Keluarga korban dan ratusan ribu suporter Arema menuntut agar tragedi ini diselesaikan secara tuntas, termasuk mengadili semua yang terlibat.  Alih-alih mendapat perlakuan hukum yang memuaskan, keluarga korban dan para suporter disuguhi keputusan hukum yang sangat tidak memuaskan.

Dua orang yang dianggap bertanggung jawab terhadap pelaksanaan pertandingan hanya dihukum satu setengah tahun dan satu tahun.

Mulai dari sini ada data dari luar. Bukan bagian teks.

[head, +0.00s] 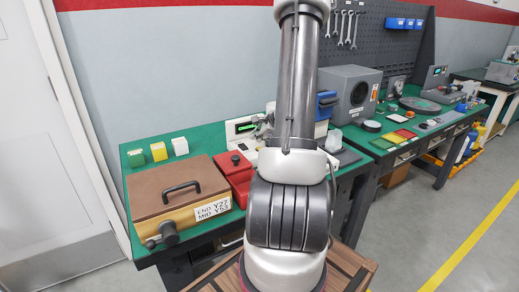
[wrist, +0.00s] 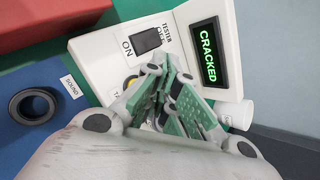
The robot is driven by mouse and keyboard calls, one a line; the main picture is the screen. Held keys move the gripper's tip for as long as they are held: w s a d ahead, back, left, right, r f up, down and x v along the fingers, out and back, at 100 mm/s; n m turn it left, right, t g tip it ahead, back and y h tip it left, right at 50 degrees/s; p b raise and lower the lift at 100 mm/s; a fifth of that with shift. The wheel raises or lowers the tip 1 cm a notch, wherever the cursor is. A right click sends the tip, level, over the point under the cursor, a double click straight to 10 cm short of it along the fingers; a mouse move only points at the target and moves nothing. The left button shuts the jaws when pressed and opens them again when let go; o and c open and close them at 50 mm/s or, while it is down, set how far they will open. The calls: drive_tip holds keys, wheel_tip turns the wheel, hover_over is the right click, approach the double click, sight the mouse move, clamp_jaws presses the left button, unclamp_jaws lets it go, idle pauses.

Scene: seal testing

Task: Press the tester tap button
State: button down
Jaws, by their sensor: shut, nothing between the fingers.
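The white tester (wrist: 130,15) fills the middle of the wrist view, with a lit green display (wrist: 208,53) reading CRACKED. A black rocker switch (wrist: 146,40) marked ON sits on its panel. A yellow part (wrist: 131,82), apparently the tap button, shows just left of my fingers beside a label starting "TA"; most of it is hidden. My gripper (wrist: 160,78) is shut and empty, its fingertips over the tester panel beside the yellow part; I cannot tell whether they touch. In the head view the tester (head: 231,129) is partly behind my arm.
A black ring (wrist: 34,106) lies on a blue surface near a SOUND label (wrist: 72,87). A red box (head: 232,176) and a brown-lidded box (head: 172,188) with a handle stand left of my arm. Green, yellow and white blocks (head: 158,151) stand behind.

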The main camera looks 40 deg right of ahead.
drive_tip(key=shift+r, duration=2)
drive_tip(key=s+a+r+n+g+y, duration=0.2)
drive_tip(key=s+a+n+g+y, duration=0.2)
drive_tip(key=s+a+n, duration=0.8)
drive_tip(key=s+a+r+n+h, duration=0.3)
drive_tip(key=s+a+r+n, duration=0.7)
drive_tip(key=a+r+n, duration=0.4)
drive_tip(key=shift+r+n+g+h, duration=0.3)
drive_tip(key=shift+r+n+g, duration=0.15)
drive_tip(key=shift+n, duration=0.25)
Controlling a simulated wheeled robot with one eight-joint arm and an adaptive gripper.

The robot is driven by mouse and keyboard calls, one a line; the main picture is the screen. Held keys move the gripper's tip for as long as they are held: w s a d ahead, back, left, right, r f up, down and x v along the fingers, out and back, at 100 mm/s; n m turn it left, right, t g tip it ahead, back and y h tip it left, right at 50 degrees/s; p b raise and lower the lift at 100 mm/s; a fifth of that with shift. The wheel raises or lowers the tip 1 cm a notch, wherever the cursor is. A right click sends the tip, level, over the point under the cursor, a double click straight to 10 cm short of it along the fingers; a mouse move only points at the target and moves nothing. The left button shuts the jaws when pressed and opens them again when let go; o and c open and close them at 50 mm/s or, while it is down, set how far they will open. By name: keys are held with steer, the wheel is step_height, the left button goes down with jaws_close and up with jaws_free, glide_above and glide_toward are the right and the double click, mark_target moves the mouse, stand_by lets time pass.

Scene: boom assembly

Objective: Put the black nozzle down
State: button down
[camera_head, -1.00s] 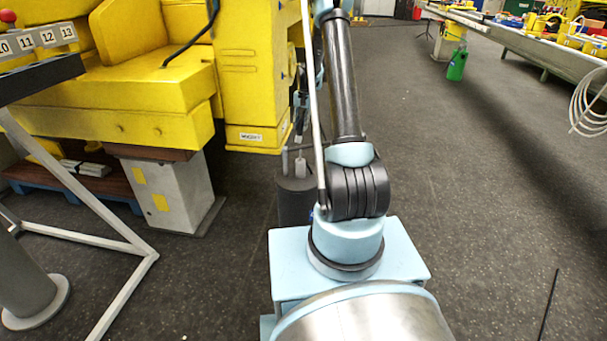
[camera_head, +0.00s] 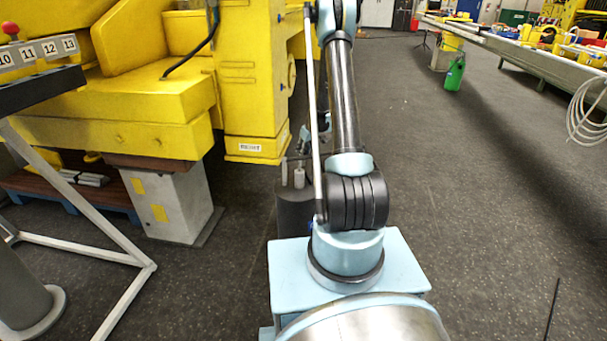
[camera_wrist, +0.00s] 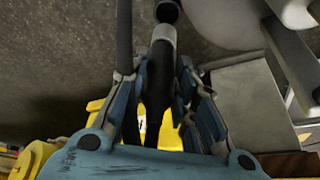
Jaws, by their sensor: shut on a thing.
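My gripper (camera_wrist: 158,85) is in the wrist view, its two blue-grey fingers shut on the black nozzle (camera_wrist: 163,38). The nozzle is a dark tube with a rounded far end, pointing away from the palm over dark floor. In the head view my gripper (camera_head: 305,138) is small and partly hidden behind my arm, just above a dark grey drum-like stand (camera_head: 292,212). I cannot make out the nozzle there. Light grey upright posts (camera_head: 299,178) stand on the drum's top.
The yellow machine (camera_head: 256,100) rises close on the left, with a grey concrete block (camera_head: 168,205) under it. A white metal frame (camera_head: 110,252) stands at the front left. A green bottle (camera_head: 454,75) and a long workbench (camera_head: 520,42) are at right.

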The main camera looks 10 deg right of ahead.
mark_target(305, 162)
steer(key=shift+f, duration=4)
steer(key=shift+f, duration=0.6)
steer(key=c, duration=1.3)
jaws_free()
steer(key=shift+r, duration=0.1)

Dua orang anggota polisi yang dianggap bersalah memerintahkan penggunaan gas air mata malah divonis bebas.

Belum lagi pemilik Arema FC Iwan Budianto yang masih tetap tidak tersentuh hukum. Rangkaian keputusan ini menambah tragis tragedi Kanjuruhan.

Dua menteri kabinet Jokowi, Menteri BUMN Erick Thohir dan Menpora Zainuddin Amali, kemudian ditugaskan untuk mengambil alih PSSI. Erick sudah melihat turnamen Piala Dunia sebagai panggung politik yang bisa mendongkrak citranya sebagai bakal calon presiden. Tetapi skenario itu bubar.

Sepak bola Indonesia rugi besar oleh pencoretan ini. Perhelatan Piala Dunia diperkirakan akan bisa menyedot 1,4 juta turis asing dan jutaan turis lokal. Turnamen ini diperkirakan akan menghasilkan devisa triliunan rupiah dari kehadiran turis dan multiplier effect yang diakibatkannya. Belum lagi faktor promosi gratis bagi pariwisata Indonesia.

Pemerintah Qatar dengan sangar cermat dan cerdik mendesain Piala Dunia sebagai sarana promosi yang luar biasa. Qatar bisa menjadi penyelenggara yang sukses sekaligus bisa menunjukkan jati dirinya sebagai negara Islam. Dengan bekingan penuh dari Gianni Infantino, Qatar berani menolak pemakaian lambang LGBT dan menolak penjualan alkohol.

Sayangnya, kali ini Infantino tidak berani pasang badan dengan menjamin kehadiran Israel di Indonesia. Mungkin Infantino sadar bahwa dia sudah melakukan kesalahan pada kasus Kanjuruhan. Dia tidak mau melakukan dua kali kesalahan dengan menjamin kehadiran Israel ke Indonesia.

Sebagai gibol, Prof. Muhadjir dan Prof. Haedar tentu kecewa tidak bisa menonton bintang-bintang muda sepak bola dunia berlaga di Indonesia. Tetapi risiko perjuangan membuat keduanya harus menerima kenyataan ini.